INSTRUCTION |
Extract from the listing each line in which the word "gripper" appears.

►

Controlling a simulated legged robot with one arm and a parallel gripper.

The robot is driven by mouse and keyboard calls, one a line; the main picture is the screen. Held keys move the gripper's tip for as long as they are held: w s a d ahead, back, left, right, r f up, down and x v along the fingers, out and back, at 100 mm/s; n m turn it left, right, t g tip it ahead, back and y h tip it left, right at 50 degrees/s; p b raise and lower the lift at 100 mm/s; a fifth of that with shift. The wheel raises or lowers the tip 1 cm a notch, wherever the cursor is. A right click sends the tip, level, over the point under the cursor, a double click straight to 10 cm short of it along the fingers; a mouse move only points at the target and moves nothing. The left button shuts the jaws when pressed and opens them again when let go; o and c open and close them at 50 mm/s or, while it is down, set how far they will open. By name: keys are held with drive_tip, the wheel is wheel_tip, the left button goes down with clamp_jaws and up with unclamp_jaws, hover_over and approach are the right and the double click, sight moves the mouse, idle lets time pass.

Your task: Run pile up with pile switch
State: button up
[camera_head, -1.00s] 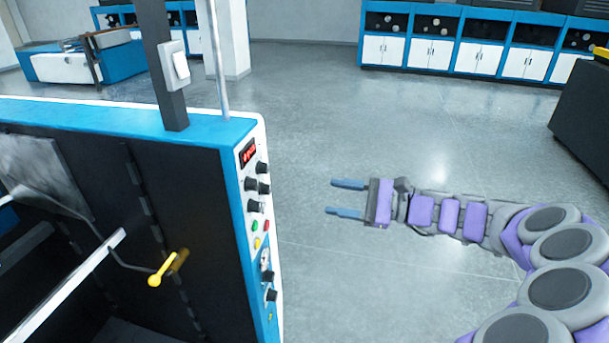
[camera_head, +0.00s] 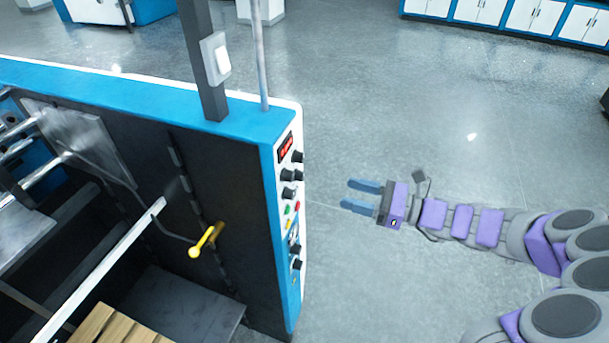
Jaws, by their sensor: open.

◄

RESULT FOR THIS TASK |
Controlling a simulated legged robot with one arm and a parallel gripper.
The robot is driven by mouse and keyboard calls, one a line; the main picture is the screen. Held keys move the gripper's tip for as long as they are held: w s a d ahead, back, left, right, r f up, down and x v along the fingers, out and back, at 100 mm/s; n m turn it left, right, t g tip it ahead, back and y h tip it left, right at 50 degrees/s; p b raise and lower the lift at 100 mm/s; a fifth of that with shift. The wheel raises or lowers the tip 1 cm a notch, wherever the cursor is. A right click sends the tip, level, over the point under the cursor, a double click straight to 10 cm short of it along the fingers; a mouse move only points at the target and moves nothing. The left button shuts the jaws when pressed and opens them again when let go; o and c open and close them at 50 mm/s or, while it is down, set how far they will open. By name: keys are held with drive_tip, the wheel is wheel_tip, the left button goes down with clamp_jaws and up with unclamp_jaws, hover_over and approach are the right and the double click, sight moves the mouse, idle lets time pass.

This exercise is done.